University of Prince Edward Island, Canada
Rural Tourism Entrepreneurship: Tourism Industry and Rural Community Co-evolve During the Amenity Transition in Hocking Hills, Ohio
Abstract
A robust entrepreneur-led rural tourism ecosystem is often regarded as a catalyst to stimulate economic growth in amenity rich but underdeveloped regions. Much research to date, however, has focused on developing a robust business or industry separate from the social–spatial evolution of the entrepreneurial ecosystem in rural communities. Entrepreneurs extend market mechanisms to traditionally nonmonetary environmental and social contexts of rural communities by commodifying their physical landscapes and social heritages. Moreover, an increasingly commodified rural landscape can coproduce both the tourism industry and rural community simultaneously. Therefore, by using Hocking Hills, Ohio, to analyze tourism entrepreneurs’ business strategies and corresponding ways of capitalizing on environmental resources, this research connects the long-standing paradigms of tourism development and community evolution. By doing so, this research also forges a new direction for interdisciplinary theoretical and empirical studies by focusing on building an entrepreneurial ecosystem within a rural community.
Biography
The focus of my research is the intrinsic contradiction created by sustainable entrepreneurs during the market environmentalism transition: why entrepreneurs use sustainable business strategies and sustainable technical innovation but often create mechanisms that could lead to their own systematic unsustainability.
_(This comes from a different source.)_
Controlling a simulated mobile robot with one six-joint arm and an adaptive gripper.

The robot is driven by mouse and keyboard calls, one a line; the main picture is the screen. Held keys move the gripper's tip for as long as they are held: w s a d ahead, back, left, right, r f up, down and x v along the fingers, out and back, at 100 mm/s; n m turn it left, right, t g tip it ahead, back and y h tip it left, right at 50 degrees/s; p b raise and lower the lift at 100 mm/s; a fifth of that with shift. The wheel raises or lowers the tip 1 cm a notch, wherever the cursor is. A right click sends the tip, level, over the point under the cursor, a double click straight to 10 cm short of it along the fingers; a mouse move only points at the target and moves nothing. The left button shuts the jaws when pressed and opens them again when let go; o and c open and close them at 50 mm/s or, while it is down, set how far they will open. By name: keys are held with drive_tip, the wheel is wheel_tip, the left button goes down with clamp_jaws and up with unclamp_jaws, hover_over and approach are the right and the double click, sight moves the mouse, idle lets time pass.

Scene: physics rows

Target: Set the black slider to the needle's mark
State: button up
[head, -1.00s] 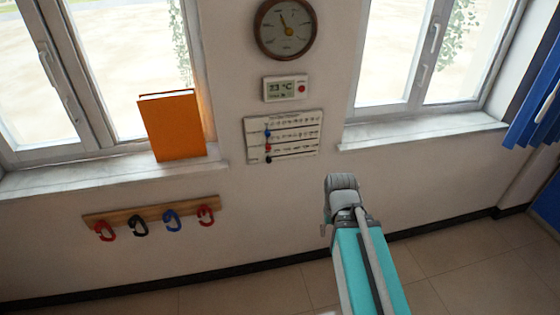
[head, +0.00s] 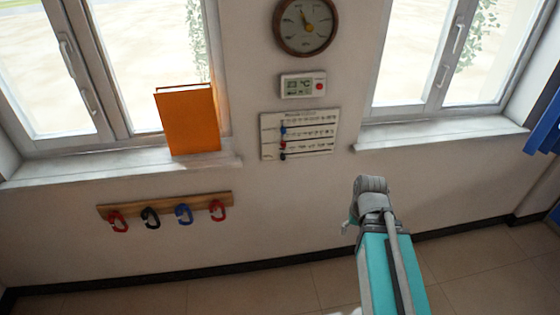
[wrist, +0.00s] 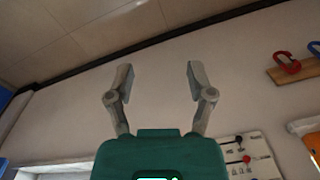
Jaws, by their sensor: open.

To achieve this aim, I create an interdisciplinary theoretical framework by bridging the disciplinary chasms at the systems level. I have conducted research funded by the United States National Science Foundation, United States Department of Agriculture Foundational and Applied Science Program, United States Department of Agriculture Federal-State Market Improvement Program, International Foundation for Science (SolePI), and Environmental Policy Initiative (SolePI).